Missing Malaysian jet: debunking 5 conspiracy theories
Sonja Puzic , CTVNews.ca
Published Tuesday, March 18, 2014 12:46PM EDT
Since Malaysia Airlines flight MH370 vanished from the radar more than 10 days ago, dozens of theories have emerged about the jet’s fate.
Initial reports of debris and oil slicks in the waters surrounding Vietnam turned out to be nothing. The revelation that two passengers boarded the flight with stolen passports sparked terrorism fears, before authorities concluded that the Iranian men were just trying to get to Europe.
With few known facts and an increasingly bizarre set of circumstances, many have turned to conspiracy theories, some of them as far-fetched as alien abduction.
Here are five theories about the missing Boeing 777 that gained traction, but haven’t convinced the experts:
1. The (possibly hijacked) plane landed on a remote air strip
“It’s very unlikely, extremely unlikely,” said Patrick Smith, an airline pilot and author in Massachusetts, U.S., who has been debunking flight MH370 conjecture on his website.
“Even the most remote airstrips aren’t that remote,” Smith told CTVNews.ca. “You can’t just sneak in a Boeing, a wide-body jet, and nobody notices.”
Even if the plane managed to somehow land somewhere undetected, “what exactly is the point?” Smith asked.
2. The plane was stolen
It’s an outlandish idea, but that hasn’t stopped speculation that the Boeing 777 may have been stolen, either for parts or to be used later in a terrorist attack.
Smith said neither possibility makes any sense.
“There are thousands of business jets and cargo planes that move around the world really anonymously every day,” he said. “Why not use one them instead of stealing a passenger plane from one of the most prominent airlines in the world and drawing the entire world’s attention to what you're doing?”
As soon as talk of a possible theft emerged, other experts quickly pointed out that it would be virtually impossible to steal a commercial jetliner and sell off its parts, which are all marked with serial numbers and tracked by their manufacturers.
3. Flight MH370 “hid” below another plane
A self-described “hobby pilot and aviation enthusiast” attracted some attention by theorizing on Tumblr that the Malaysia Airlines plane, with its communication system turned off, may have flown “in the shadow” of a Singapore Airlines jet to avoid military radar detection as it passed over India, Pakistan and Afghanistan.
“It would be extremely difficult to do that,” Smith said.
The theory doesn’t explain how the Malaysian jet could have broken off from the other flight to land undetected, he said.

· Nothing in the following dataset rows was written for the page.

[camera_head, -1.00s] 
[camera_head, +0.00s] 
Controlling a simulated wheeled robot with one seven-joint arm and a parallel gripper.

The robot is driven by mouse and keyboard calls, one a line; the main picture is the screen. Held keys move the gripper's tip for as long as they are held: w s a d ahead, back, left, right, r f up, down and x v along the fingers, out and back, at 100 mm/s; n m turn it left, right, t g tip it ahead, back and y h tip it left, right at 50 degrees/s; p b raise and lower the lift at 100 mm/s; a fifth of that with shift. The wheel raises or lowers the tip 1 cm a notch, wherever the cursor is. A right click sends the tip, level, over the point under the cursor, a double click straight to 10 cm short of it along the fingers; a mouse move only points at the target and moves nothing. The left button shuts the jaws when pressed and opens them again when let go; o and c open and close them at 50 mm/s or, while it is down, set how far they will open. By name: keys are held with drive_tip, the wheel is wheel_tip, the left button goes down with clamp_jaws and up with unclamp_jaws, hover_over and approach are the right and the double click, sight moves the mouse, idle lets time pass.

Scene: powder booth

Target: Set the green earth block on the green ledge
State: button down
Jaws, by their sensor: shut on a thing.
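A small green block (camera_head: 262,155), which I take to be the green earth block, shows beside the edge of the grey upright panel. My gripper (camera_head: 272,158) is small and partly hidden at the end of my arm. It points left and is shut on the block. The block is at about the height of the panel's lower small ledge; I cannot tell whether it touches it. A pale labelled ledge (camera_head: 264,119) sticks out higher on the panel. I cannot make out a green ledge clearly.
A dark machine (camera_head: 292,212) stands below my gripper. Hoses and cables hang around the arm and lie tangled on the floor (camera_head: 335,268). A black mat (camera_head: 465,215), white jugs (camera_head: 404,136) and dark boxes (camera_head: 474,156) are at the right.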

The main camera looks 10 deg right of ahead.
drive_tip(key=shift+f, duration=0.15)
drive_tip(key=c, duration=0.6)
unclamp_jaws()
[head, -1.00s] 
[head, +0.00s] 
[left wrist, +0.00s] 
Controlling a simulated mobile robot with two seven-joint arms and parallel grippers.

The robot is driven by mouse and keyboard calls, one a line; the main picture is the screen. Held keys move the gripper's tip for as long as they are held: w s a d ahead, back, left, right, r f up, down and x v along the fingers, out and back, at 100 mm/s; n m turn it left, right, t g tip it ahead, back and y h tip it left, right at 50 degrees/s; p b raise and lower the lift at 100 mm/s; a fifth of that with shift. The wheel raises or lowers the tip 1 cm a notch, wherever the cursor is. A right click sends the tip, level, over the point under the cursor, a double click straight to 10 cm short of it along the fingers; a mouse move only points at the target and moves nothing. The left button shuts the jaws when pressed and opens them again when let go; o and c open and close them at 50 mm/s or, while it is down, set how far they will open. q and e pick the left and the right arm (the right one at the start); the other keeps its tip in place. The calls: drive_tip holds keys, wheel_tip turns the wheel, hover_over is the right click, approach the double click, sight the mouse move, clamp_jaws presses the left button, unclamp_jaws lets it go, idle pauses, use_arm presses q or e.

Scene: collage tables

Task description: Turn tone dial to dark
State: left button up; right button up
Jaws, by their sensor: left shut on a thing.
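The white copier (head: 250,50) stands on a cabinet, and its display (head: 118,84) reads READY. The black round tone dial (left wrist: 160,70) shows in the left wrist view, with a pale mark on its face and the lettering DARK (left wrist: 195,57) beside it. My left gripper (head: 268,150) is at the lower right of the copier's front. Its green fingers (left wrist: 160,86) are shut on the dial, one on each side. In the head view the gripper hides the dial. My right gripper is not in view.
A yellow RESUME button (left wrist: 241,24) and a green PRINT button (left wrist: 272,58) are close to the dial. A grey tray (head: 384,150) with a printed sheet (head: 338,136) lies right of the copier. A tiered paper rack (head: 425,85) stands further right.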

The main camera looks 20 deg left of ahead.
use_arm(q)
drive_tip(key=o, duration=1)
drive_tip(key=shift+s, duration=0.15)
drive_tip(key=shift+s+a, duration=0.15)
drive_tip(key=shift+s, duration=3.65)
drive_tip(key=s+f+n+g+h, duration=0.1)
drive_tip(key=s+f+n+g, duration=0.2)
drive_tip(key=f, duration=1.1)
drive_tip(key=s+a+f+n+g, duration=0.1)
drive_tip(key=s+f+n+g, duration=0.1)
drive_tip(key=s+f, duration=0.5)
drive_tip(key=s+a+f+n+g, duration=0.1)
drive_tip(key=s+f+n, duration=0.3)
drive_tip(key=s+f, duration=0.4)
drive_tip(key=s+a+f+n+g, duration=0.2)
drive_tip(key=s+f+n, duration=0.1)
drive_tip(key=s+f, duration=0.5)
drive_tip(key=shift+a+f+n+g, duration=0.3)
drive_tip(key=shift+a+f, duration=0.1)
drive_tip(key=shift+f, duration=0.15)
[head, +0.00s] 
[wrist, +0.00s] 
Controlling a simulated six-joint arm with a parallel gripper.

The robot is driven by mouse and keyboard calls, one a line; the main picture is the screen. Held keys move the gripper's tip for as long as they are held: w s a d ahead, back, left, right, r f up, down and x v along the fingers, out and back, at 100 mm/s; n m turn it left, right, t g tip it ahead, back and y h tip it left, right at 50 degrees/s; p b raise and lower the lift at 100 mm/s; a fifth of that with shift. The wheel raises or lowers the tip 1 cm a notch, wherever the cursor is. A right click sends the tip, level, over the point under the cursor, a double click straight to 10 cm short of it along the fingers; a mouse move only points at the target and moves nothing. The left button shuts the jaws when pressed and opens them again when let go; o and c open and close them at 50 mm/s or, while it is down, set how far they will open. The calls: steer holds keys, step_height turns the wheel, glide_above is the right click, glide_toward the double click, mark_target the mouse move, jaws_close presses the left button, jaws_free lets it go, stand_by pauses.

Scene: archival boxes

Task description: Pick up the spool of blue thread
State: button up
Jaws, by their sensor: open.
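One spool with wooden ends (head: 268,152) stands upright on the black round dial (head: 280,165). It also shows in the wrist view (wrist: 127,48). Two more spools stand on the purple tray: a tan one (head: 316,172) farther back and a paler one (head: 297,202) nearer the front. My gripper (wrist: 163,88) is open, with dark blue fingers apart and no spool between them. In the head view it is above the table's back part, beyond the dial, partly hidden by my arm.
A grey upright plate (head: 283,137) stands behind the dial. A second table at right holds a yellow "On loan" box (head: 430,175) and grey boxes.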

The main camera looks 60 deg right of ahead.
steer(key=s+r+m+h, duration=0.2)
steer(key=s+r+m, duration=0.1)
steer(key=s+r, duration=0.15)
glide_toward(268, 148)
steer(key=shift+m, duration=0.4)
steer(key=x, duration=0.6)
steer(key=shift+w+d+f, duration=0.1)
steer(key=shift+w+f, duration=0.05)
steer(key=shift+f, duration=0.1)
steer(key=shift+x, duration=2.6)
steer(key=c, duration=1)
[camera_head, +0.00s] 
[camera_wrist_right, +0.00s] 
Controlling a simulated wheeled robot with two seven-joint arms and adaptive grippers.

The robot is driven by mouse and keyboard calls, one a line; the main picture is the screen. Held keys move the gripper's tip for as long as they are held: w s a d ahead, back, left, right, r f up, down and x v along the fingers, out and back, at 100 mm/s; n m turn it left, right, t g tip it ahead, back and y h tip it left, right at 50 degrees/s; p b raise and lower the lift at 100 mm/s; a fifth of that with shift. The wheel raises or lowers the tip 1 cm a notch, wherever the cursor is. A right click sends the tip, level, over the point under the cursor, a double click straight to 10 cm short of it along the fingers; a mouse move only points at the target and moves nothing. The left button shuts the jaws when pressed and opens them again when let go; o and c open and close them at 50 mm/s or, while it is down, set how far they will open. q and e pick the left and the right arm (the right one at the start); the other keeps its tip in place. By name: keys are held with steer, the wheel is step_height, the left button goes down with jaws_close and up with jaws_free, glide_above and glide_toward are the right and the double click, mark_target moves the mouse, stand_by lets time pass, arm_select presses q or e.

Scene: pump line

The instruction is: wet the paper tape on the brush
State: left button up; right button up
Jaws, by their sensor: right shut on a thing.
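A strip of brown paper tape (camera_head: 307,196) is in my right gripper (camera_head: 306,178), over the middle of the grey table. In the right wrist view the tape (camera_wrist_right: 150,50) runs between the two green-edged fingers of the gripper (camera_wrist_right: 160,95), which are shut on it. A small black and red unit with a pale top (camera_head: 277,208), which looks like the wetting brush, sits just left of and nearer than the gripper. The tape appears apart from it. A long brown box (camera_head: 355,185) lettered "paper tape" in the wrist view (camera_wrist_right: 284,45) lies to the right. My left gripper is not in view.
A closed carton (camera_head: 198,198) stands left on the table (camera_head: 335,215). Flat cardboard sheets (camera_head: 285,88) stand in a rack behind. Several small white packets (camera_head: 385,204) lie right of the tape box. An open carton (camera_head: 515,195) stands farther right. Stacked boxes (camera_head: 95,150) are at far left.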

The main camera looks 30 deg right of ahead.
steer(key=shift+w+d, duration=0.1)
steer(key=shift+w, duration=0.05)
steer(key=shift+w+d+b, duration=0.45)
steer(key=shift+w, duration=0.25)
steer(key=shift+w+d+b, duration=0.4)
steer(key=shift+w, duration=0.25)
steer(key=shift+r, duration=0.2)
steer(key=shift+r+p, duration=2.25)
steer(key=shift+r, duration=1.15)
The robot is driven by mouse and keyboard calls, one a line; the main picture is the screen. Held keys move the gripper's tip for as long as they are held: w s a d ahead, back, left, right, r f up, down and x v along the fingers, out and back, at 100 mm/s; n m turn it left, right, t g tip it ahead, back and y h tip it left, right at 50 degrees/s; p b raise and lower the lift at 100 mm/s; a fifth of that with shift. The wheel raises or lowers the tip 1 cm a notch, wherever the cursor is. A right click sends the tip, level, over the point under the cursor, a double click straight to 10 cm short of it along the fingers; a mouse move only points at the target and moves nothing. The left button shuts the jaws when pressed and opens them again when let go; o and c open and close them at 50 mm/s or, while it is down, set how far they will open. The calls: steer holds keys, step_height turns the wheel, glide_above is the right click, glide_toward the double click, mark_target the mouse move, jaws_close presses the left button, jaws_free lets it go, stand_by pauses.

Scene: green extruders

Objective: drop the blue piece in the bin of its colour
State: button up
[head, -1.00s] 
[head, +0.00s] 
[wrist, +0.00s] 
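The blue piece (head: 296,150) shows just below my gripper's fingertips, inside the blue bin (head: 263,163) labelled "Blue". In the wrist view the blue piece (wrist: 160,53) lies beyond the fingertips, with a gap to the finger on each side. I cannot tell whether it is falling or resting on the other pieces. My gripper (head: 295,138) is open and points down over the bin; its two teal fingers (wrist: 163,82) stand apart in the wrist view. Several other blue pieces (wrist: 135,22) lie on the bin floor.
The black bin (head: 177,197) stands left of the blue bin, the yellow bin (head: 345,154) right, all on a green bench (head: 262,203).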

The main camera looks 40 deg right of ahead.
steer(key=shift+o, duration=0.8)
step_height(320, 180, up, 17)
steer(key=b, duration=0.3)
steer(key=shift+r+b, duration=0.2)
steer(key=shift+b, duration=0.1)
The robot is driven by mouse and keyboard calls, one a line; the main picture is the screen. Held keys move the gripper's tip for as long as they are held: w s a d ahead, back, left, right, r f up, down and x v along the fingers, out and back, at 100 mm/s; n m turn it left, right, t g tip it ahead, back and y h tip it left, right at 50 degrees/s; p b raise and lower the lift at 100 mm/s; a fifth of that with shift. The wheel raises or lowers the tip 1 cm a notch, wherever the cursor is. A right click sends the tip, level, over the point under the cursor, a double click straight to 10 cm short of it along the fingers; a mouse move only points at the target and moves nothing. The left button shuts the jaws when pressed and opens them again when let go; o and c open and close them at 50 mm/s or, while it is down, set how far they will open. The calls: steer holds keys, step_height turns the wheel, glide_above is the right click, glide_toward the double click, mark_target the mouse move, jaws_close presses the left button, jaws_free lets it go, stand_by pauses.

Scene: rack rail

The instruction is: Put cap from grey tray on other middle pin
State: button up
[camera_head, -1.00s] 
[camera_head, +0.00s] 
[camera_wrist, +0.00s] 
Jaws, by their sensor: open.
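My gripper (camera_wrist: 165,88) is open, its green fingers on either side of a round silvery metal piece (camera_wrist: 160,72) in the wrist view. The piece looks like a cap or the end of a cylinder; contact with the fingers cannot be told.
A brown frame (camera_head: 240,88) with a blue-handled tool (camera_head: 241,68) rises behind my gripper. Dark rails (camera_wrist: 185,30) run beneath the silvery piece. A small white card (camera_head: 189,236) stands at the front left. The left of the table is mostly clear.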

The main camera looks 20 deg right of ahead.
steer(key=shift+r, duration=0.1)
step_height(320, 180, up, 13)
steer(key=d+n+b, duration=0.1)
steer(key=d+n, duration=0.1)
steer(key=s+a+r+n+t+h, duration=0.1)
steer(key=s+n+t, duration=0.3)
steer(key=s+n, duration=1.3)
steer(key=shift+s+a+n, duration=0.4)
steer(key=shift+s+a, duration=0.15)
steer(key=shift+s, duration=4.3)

It would have also been “very difficult” for the plane to keep pace behind another jetliner and not get picked up by its radar altimeter, which measures a plane’s exact distance to objects below it.
The other plane “would have been suspicious right from the start,” Smith said.
4. The passengers’ phones are ringing
Distraught family members calling their loved ones’ cellphones over and over again reported something odd last week – the phones were ringing. That led to speculation that the plane must have landed, allowing cellphone towers in the area to transmit the calls.
But those who work in telecommunications and the wireless industry immediately dismissed the idea, saying the ringing often means that the network is simply trying to locate the phone.
And for everyone asking why none of the passengers made any calls if the plane was in distress, Smith said the answer is obvious: cellphones will only work if a plane is flying very close to the ground. While some jets have the technology to make cellphone calls possible at high altitudes, it’s unclear if that was the case aboard the Malaysia Airlines flight, he said.
5. The plane flew too high and disintegrated in the orbit
“I always save that one for last, it’s so ridiculous,” Smith said. He wrote on his website that he normally wouldn’t bother with “such nonsense,” but at least five readers have asked him about it.
All commercial airlines have a maximum cruising altitude and engine power will start weakening above a certain height, Smith said.
It’s impossible for a passenger plane to fly out of the Earth’s orbit.